On his trip to Daytona, Fla. last summer, Music freshman Tony Heaphy had a different idea for three of his best friends.
”I made them listen to showtunes the whole way there. We sang ‘Mr. Mistoffelees’ from ‘Cats’ for like 20 minutes,” he said.
Others even try to have the music fit the trip itself, as was the case for Veldman.
“We were listening to a lot of classic jazz because we thought it would be cool to look at the Chicago skyline while classical jazz was playing in the background. Frank Sinatra is sing-a-long stuff. We sang the whole way there,” she said.
As with any trip, there are bound to be a few roadblocks along the way. Veldman recalled her trip, where her friends decided on a Wednesday to get away the following Friday.
“It was the dead point where Spring Break was over and we just wanted to go. The spontaneity of it was fun,” she said.
However, when her group arrived in Chicago, they found lodging to be more expensive then they had anticipated.
“We just decided to go. If we had just planned before … we would have saved a ton,” she said.
Berndt shared a different problem that occurred on her trip as her hotel was destroyed by a hurricane, forcing her group to scramble to find another hotel further down Florida’s panhandle.
If finding a cheap place to stay is easy, there’s always the problems that arise with navigation. A wrong turn can add considerable time to the trip.
Glover recalled her navigation horror story, as a wrong turn led to an embarrassing situation.
“We went two hours out of the way, and I realized we were going the wrong way, but I didn’t let on,” she said.
“Know where you’re going and don’t get lost. That’s key,” she added.
For those without an internal compass, maps can be purchased at any local gas station. Better yet, AAA Michigan provides free maps to members, and their Ann Arbor branch office is located at 1200 S. Main St., across from Michigan Stadium.

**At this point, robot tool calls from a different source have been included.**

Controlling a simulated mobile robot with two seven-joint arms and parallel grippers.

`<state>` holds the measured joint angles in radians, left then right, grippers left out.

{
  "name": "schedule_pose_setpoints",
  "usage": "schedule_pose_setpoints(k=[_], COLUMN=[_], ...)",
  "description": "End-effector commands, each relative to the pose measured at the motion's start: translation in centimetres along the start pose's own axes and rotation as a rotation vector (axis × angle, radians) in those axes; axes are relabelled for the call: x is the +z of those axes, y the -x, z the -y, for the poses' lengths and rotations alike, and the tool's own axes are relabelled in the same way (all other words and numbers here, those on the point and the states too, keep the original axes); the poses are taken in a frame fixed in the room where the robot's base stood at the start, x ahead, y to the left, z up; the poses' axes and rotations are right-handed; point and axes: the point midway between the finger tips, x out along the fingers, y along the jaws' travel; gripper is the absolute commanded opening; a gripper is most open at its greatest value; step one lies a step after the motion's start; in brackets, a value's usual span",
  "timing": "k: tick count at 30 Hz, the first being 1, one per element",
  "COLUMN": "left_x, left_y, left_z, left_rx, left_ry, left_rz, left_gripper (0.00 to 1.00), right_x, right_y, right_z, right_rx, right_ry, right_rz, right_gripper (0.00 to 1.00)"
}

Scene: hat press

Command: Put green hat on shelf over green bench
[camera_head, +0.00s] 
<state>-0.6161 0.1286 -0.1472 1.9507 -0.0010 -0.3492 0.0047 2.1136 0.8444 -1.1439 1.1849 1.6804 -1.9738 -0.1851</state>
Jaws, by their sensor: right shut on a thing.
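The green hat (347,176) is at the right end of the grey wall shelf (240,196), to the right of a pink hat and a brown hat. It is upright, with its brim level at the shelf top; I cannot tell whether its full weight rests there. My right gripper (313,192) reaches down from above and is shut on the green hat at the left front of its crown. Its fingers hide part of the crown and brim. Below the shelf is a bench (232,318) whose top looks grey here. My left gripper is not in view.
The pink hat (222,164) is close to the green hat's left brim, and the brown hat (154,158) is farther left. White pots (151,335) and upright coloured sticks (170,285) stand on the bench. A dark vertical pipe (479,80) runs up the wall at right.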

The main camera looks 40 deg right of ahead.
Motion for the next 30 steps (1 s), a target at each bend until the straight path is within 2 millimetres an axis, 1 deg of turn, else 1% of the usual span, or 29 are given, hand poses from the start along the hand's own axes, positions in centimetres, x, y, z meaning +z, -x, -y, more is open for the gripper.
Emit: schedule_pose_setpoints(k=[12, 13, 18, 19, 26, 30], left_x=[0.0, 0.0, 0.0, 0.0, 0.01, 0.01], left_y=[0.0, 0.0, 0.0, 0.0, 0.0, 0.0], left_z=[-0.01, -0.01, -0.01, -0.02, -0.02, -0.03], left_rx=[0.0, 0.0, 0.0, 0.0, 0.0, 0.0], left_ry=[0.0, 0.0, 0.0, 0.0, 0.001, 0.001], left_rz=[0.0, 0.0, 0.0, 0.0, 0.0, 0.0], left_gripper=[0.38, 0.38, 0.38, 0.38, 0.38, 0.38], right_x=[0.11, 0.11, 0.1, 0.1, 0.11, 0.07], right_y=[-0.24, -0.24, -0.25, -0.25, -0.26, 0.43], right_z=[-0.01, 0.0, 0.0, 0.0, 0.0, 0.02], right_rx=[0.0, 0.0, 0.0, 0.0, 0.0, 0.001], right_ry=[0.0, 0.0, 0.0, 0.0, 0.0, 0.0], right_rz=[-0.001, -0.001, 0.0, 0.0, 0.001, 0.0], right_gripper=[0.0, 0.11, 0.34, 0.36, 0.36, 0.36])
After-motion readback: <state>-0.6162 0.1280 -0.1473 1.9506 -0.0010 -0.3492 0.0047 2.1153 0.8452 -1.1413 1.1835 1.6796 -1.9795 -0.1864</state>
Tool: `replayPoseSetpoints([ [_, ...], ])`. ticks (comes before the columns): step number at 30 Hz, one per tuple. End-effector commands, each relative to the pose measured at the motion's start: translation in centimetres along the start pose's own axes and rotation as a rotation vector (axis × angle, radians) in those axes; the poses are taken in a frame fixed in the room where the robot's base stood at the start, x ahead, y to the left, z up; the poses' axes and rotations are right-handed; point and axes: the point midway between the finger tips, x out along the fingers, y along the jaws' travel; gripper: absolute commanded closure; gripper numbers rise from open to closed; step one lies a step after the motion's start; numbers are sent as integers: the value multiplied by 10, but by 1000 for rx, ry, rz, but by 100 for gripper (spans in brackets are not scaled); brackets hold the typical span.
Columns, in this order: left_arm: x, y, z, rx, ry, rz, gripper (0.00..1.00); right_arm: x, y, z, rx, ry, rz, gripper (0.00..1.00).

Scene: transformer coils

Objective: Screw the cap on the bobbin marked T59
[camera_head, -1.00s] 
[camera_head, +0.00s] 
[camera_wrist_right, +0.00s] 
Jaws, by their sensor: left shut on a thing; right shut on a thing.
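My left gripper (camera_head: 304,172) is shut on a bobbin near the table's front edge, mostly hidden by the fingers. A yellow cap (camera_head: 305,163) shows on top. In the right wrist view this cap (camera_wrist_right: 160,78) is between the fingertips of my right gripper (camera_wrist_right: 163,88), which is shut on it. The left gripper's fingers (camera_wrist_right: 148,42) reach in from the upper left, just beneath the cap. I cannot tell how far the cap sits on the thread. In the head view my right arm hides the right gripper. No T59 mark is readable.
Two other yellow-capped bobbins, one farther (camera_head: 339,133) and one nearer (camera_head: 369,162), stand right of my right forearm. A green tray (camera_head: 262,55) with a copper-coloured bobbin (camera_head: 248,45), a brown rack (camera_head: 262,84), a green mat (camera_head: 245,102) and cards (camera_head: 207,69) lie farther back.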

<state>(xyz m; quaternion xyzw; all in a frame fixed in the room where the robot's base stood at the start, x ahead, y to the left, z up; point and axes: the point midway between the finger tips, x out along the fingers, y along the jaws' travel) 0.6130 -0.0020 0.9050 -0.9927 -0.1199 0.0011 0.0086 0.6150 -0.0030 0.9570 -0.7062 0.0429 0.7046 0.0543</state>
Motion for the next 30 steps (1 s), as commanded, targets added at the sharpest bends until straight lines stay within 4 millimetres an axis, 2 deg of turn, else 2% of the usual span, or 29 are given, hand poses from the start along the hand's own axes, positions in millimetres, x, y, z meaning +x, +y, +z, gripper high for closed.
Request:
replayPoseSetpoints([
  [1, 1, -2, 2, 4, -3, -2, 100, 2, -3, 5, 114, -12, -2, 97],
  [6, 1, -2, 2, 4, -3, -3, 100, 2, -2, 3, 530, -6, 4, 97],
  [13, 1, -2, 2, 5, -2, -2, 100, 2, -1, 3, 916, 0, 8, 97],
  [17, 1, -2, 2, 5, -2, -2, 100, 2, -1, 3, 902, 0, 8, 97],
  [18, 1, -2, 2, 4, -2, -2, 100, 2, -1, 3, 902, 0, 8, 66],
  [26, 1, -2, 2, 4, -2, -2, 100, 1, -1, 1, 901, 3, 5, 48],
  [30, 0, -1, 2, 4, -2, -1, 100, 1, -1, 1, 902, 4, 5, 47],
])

As the miles pile up, travelers can become antsy, and the music can grow stale. Finding a distraction can help the hours pass by quickly.
“We played this ridiculous game with celebrities whose names started with each letter of the alphabet,” Heaphy said, who also mentioned playing the game “Six Degrees of Kevin Bacon” as a time-filler.
“I prefer driving, but we had a TV, DVD and video game player (in the backseat),” Cochill added.
Sometimes, the road itself can provide entertaining opportunities to pass the time.
“We made fun of people in another car, so the guy made a ‘You Stink’ sign for us,” Berndt said.
Glover recalled the Bruiser-Cruiser game, where one person spots a PT Cruiser and immediately punches the person sitting next to them. Other favorites are the “Would you rather …” game, the license plate-spotting game and a game where passengers look for cars with burned out headlights. If none of those appeal to the passengers, there is still one age-old solution.
“Making fun of each other helps a lot,” Pak said.
The argument between arriving at the destination quickly and taking time to see the country is never ending. For every Matt Cochill, who “just stopped for gas and food,” there is a Tony Heaphy, who said his group “definitely pulled off the road if we saw something cool.” Still, no matter what kind of trip it is, the most important things to remember are to be safe, keep a positive attitude and above all, have fun. Some final tips:
“You just have to be with people you like. If I’m in a car with people I like, I could sit forever,” Berndt said.
“Small bladders and Nalgene bottles aren’t a good combination,” she added.
“Have good music, good directions and people you enjoy going with. Make sure you have something to do. Pack light and take some magazines,” Cochill suggested.
“Don’t go with someone you don’t like, and it’s really impossible to drive to France. Just trust me on that one,” Heaphy said.